You are the Judge: Mike's Scenario

Mike and Andrew met during the first year of their programme and decided to share a house together in their second year. Mike has a weekend job, which means he is often under time pressure when assignments are due in on Mondays. On one such occasion, when Andrew was away for the weekend, Mike borrowed the disk that contained Andrew's assignment work and downloaded this to his computer. He changed the headings, re-arranged the order in which sections appeared, wrote his own abstract and conclusion, and submitted the work as his own work, knowing that it would be marked by a different tutor.
However, when the assignments were returned, both he and Andrew were asked to meet their programme leader to explain the similarities in their work.


Feedback for Mike's Scenario

Clearly this is a double case of deception of a friend and the tutor. It will be very difficult for Andrew to prove that he had not colluded with Mike and for the tutor to determine who stole the work from whom. Both students may be awarded zero marks, a fail or narrow pass, and then Mike will be forced to admit he stole the work, to protect the marks of his friend.  An even more severe penalty would surely follow such an admission.

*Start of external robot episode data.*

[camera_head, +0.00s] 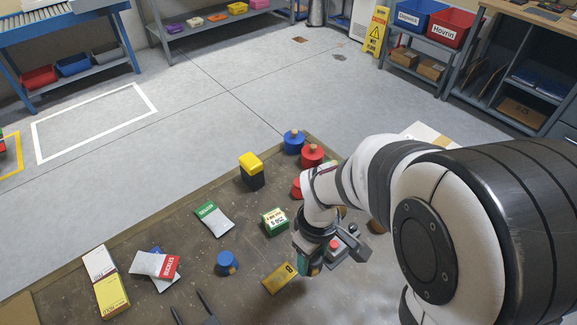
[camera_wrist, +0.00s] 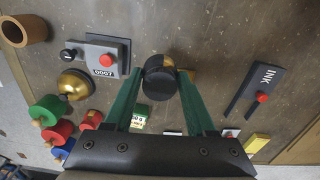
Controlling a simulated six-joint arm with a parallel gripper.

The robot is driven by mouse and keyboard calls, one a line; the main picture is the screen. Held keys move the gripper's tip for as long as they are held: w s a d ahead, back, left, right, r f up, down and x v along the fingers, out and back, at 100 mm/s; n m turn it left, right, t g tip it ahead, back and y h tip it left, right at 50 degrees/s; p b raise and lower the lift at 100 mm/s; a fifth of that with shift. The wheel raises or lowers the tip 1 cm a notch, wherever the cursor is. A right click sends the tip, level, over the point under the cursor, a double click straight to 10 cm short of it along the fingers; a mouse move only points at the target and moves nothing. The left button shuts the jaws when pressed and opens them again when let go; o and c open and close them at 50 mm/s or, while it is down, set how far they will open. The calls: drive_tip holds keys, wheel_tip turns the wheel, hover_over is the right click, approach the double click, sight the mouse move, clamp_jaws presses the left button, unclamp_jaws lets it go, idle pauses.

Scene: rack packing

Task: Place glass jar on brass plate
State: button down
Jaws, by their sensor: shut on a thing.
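My gripper (camera_wrist: 157,80) has green fingers, shut on a small round dark thing (camera_wrist: 157,72) with a black and grey top. It is probably the glass jar, but I cannot see clear glass. A yellow-gold patch (camera_wrist: 188,73) shows just behind it, partly hidden; it may be the brass plate. In the head view, the brass plate (camera_head: 279,278) is a small gold rectangle with a dark mark, lying on the table. My gripper (camera_head: 316,268) is right beside it there, and the held thing is hidden. I cannot tell whether it touches the table.
A grey device labelled 0007 (camera_wrist: 106,60), a brass dome (camera_wrist: 75,84) and a brown cup (camera_wrist: 24,30) stand left in the wrist view. A blue cylinder (camera_head: 228,263) and a green-white box (camera_head: 274,221) are near the plate.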

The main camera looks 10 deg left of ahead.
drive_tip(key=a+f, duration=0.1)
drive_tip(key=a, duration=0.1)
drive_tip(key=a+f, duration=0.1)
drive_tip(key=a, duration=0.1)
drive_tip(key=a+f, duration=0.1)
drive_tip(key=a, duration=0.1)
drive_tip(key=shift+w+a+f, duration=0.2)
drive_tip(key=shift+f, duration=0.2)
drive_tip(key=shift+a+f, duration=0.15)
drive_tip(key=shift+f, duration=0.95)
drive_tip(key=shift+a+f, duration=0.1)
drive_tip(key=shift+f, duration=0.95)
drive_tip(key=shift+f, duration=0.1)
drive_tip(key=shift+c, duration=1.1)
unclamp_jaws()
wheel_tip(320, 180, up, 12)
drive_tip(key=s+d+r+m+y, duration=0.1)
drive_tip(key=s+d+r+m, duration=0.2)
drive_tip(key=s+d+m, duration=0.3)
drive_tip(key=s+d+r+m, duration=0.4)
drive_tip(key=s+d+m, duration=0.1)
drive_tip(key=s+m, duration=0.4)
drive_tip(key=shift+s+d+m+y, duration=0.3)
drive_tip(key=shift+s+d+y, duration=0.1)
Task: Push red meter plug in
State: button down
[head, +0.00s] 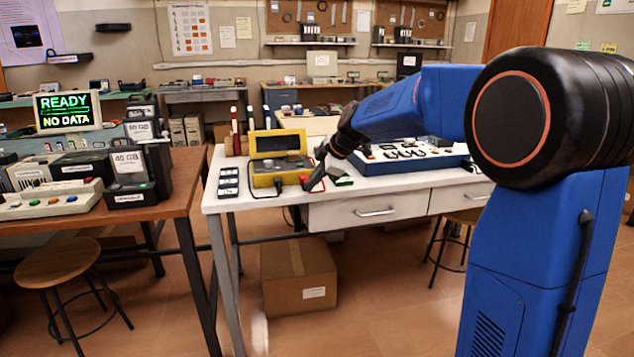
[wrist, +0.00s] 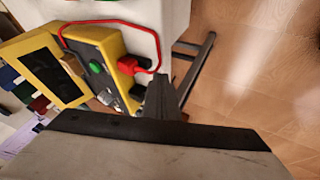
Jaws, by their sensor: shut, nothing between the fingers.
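The yellow meter (head: 268,181) stands on the white table near its front left, with its dark screen lid raised. It also shows in the wrist view (wrist: 110,43), turned on its side. The red plug (wrist: 127,65) sits at the meter's edge, with a red cable looping from it. I cannot tell how deep it is in its socket. In the head view the red plug (head: 304,180) is small, beside my gripper. My gripper (head: 308,188) is shut and empty, pointing down at the meter's right front. Its closed fingers (wrist: 161,82) are close to the plug, apparently not touching it.
A black piece (wrist: 138,92) sits on the meter beside the red plug. A dark board with green (head: 340,180) lies right of my gripper, before a blue tray (head: 385,168). A card with dark pieces (head: 229,182) lies left of the meter. The table's front edge is close.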

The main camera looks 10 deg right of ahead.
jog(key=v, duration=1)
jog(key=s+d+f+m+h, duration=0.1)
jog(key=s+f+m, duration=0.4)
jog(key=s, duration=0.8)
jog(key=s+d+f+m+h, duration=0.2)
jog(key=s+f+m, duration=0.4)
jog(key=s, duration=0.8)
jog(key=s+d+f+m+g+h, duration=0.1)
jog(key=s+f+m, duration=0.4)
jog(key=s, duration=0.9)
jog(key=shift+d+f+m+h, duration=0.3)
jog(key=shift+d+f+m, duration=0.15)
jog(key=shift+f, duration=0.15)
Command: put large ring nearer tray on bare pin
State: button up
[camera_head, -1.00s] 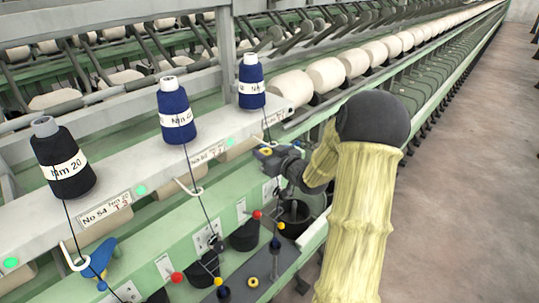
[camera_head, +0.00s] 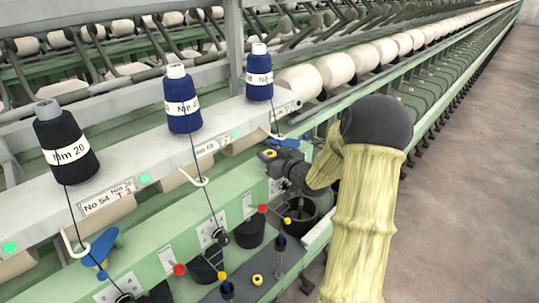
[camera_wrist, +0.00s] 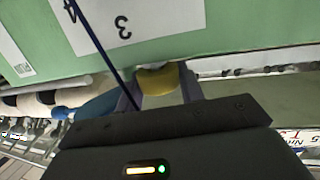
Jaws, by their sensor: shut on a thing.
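My gripper (camera_head: 270,155) is at the right end of the machine front, above the dark tray. It is shut on a yellow ring (camera_head: 267,154), which also shows between the fingertips in the wrist view (camera_wrist: 158,79). The dark grey tray (camera_head: 266,262) is low in the head view, below my gripper and apart from it. A small yellow ring (camera_head: 257,280) with a dark centre lies on it. Two upright pins with dark blue tops, a far one (camera_head: 280,244) and a near one (camera_head: 227,290), stand at the tray. I cannot tell which pin is bare.
Dark round cans (camera_head: 249,233) line the lower shelf beside the tray. Thin rods with red (camera_head: 263,209) and yellow (camera_head: 287,221) balls stick out near it. A blue lever (camera_head: 284,142) is close behind my gripper. Thread bobbins (camera_head: 181,98) stand on the ledge above. Open floor lies right.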

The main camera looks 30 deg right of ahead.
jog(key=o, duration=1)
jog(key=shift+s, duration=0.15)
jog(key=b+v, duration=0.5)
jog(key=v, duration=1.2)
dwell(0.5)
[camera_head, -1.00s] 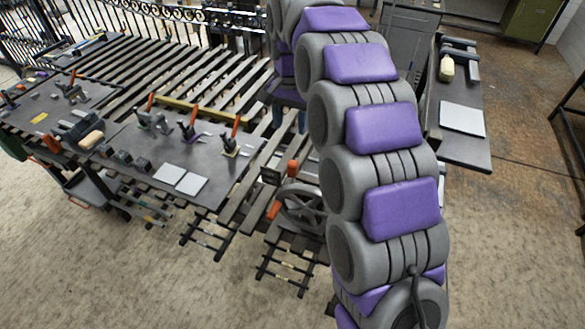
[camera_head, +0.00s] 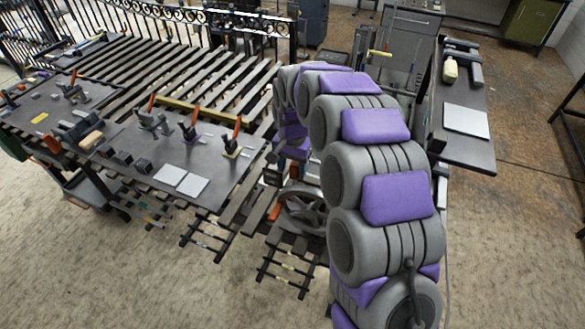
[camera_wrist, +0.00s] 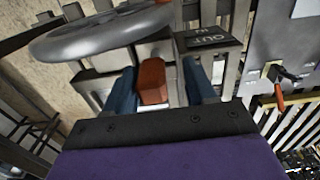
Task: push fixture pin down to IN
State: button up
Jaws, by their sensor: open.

A better approach would be:

  1. Discuss your problem with your tutor if you have been asked to work additional hours, for which you could not plan ahead
  2. Try to change your working hours if this problem occurs regularly
  3. Plan for the unavailable time and set yourself your own deadline and aim to hand your work in on the Friday before the actual handing-in date
  4. Decide to hand your work in late and take the consequences – they will not be nearly as severe as the penalties for theft and plagiarism!